▶ Written request: Transcribe the material in full, exactly as written.

▶ Records:
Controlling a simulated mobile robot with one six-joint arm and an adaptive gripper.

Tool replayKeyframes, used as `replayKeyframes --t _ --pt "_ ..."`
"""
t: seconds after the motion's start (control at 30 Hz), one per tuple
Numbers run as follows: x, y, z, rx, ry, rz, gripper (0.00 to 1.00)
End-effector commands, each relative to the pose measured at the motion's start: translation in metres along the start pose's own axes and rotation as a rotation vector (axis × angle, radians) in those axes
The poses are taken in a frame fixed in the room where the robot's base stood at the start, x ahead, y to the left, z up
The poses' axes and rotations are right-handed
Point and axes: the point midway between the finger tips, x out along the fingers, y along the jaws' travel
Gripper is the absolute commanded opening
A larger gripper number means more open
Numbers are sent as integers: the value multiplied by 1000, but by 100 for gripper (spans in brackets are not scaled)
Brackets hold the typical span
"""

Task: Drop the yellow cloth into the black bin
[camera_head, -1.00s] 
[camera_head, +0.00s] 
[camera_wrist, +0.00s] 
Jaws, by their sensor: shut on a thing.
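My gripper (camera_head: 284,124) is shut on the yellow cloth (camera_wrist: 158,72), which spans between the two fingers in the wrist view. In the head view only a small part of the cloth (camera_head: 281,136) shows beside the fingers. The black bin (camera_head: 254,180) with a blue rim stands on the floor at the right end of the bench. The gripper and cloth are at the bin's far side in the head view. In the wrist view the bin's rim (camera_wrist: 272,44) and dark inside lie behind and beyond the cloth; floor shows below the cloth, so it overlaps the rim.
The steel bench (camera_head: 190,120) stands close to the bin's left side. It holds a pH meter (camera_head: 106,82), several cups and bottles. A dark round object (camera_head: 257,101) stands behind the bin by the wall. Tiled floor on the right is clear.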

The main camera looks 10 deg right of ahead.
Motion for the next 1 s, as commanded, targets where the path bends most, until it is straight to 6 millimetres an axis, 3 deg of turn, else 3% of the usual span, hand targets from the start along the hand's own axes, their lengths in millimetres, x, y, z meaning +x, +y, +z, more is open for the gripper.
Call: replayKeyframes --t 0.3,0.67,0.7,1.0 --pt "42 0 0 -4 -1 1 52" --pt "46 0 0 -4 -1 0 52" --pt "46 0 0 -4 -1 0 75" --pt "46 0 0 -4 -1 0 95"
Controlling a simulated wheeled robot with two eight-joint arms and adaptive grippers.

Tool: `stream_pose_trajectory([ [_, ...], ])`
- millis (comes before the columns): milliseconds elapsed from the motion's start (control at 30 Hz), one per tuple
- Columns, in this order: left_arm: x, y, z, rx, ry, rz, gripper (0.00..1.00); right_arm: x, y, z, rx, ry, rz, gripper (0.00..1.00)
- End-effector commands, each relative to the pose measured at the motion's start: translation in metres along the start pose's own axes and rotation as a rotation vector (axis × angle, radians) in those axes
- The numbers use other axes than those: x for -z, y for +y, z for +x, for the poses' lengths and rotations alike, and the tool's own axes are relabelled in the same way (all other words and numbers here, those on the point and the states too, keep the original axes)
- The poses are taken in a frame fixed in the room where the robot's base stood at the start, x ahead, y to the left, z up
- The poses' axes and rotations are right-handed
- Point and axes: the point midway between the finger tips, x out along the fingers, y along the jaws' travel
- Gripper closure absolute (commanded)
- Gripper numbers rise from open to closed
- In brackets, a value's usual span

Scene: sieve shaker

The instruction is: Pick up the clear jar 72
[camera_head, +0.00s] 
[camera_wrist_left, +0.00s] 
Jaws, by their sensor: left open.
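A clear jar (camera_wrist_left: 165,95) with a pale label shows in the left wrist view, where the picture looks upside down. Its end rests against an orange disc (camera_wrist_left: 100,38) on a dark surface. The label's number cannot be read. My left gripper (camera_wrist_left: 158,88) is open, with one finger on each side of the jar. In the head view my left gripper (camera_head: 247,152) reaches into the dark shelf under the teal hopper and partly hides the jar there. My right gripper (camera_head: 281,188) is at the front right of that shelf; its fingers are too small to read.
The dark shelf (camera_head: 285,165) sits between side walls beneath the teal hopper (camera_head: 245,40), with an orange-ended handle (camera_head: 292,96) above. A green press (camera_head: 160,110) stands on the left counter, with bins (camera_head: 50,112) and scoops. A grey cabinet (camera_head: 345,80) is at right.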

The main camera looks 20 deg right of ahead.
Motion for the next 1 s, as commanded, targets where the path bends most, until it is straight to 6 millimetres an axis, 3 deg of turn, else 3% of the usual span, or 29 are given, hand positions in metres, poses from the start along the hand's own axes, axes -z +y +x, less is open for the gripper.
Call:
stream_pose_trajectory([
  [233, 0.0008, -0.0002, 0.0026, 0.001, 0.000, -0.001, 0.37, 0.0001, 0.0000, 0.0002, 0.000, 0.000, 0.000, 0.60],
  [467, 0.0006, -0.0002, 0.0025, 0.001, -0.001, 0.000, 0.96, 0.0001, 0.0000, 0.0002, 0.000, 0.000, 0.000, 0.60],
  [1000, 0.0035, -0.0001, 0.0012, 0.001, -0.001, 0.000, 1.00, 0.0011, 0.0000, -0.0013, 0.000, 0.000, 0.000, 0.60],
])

▶ Result below:
Controlling a simulated mobile robot with one six-joint arm and an adaptive gripper.

Tool replayKeyframes, used as `replayKeyframes --t _ --pt "_ ..."`
"""
t: seconds after the motion's start (control at 30 Hz), one per tuple
Numbers run as follows: x, y, z, rx, ry, rz, gripper (0.00 to 1.00)
End-effector commands, each relative to the pose measured at the motion's start: translation in metres along the start pose's own axes and rotation as a rotation vector (axis × angle, radians) in those axes
The poses are taken in a frame fixed in the room where the robot's base stood at the start, x ahead, y to the left, z up
The poses' axes and rotations are right-handed
Point and axes: the point midway between the finger tips, x out along the fingers, y along the jaws' travel
Gripper is the absolute commanded opening
A larger gripper number means more open
Numbers are sent as integers: the value multiplied by 1000, but by 100 for gripper (spans in brackets are not scaled)
Brackets hold the typical span
"""

Task: Drop the yellow cloth into the black bin
[camera_head, -1.00s] 
[camera_head, +0.00s] 
[camera_wrist, +0.00s] 
Jaws, by their sensor: shut on a thing.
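My gripper (camera_head: 284,124) is shut on the yellow cloth (camera_wrist: 158,72), which spans between the two fingers in the wrist view. In the head view only a small part of the cloth (camera_head: 281,136) shows beside the fingers. The black bin (camera_head: 254,180) with a blue rim stands on the floor at the right end of the bench. The gripper and cloth are at the bin's far side in the head view. In the wrist view the bin's rim (camera_wrist: 272,44) and dark inside lie behind and beyond the cloth; floor shows below the cloth, so it overlaps the rim.
The steel bench (camera_head: 190,120) stands close to the bin's left side. It holds a pH meter (camera_head: 106,82), several cups and bottles. A dark round object (camera_head: 257,101) stands behind the bin by the wall. Tiled floor on the right is clear.

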The main camera looks 10 deg right of ahead.
Motion for the next 1 s, as commanded, targets where the path bends most, until it is straight to 6 millimetres an axis, 3 deg of turn, else 3% of the usual span, hand targets from the start along the hand's own axes, their lengths in millimetres, x, y, z meaning +x, +y, +z, more is open for the gripper.
Call: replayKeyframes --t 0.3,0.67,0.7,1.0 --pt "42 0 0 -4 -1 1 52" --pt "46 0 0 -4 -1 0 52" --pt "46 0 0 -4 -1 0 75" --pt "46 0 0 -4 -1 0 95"
Controlling a simulated wheeled robot with two eight-joint arms and adaptive grippers.

Tool: `stream_pose_trajectory([ [_, ...], ])`
- millis (comes before the columns): milliseconds elapsed from the motion's start (control at 30 Hz), one per tuple
- Columns, in this order: left_arm: x, y, z, rx, ry, rz, gripper (0.00..1.00); right_arm: x, y, z, rx, ry, rz, gripper (0.00..1.00)
- End-effector commands, each relative to the pose measured at the motion's start: translation in metres along the start pose's own axes and rotation as a rotation vector (axis × angle, radians) in those axes
- The numbers use other axes than those: x for -z, y for +y, z for +x, for the poses' lengths and rotations alike, and the tool's own axes are relabelled in the same way (all other words and numbers here, those on the point and the states too, keep the original axes)
- The poses are taken in a frame fixed in the room where the robot's base stood at the start, x ahead, y to the left, z up
- The poses' axes and rotations are right-handed
- Point and axes: the point midway between the finger tips, x out along the fingers, y along the jaws' travel
- Gripper closure absolute (commanded)
- Gripper numbers rise from open to closed
- In brackets, a value's usual span

Scene: sieve shaker

The instruction is: Pick up the clear jar 72
[camera_head, +0.00s] 
[camera_wrist_left, +0.00s] 
Jaws, by their sensor: left open.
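A clear jar (camera_wrist_left: 165,95) with a pale label shows in the left wrist view, where the picture looks upside down. Its end rests against an orange disc (camera_wrist_left: 100,38) on a dark surface. The label's number cannot be read. My left gripper (camera_wrist_left: 158,88) is open, with one finger on each side of the jar. In the head view my left gripper (camera_head: 247,152) reaches into the dark shelf under the teal hopper and partly hides the jar there. My right gripper (camera_head: 281,188) is at the front right of that shelf; its fingers are too small to read.
The dark shelf (camera_head: 285,165) sits between side walls beneath the teal hopper (camera_head: 245,40), with an orange-ended handle (camera_head: 292,96) above. A green press (camera_head: 160,110) stands on the left counter, with bins (camera_head: 50,112) and scoops. A grey cabinet (camera_head: 345,80) is at right.

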The main camera looks 20 deg right of ahead.
Motion for the next 1 s, as commanded, targets where the path bends most, until it is straight to 6 millimetres an axis, 3 deg of turn, else 3% of the usual span, or 29 are given, hand positions in metres, poses from the start along the hand's own axes, axes -z +y +x, less is open for the gripper.
Call:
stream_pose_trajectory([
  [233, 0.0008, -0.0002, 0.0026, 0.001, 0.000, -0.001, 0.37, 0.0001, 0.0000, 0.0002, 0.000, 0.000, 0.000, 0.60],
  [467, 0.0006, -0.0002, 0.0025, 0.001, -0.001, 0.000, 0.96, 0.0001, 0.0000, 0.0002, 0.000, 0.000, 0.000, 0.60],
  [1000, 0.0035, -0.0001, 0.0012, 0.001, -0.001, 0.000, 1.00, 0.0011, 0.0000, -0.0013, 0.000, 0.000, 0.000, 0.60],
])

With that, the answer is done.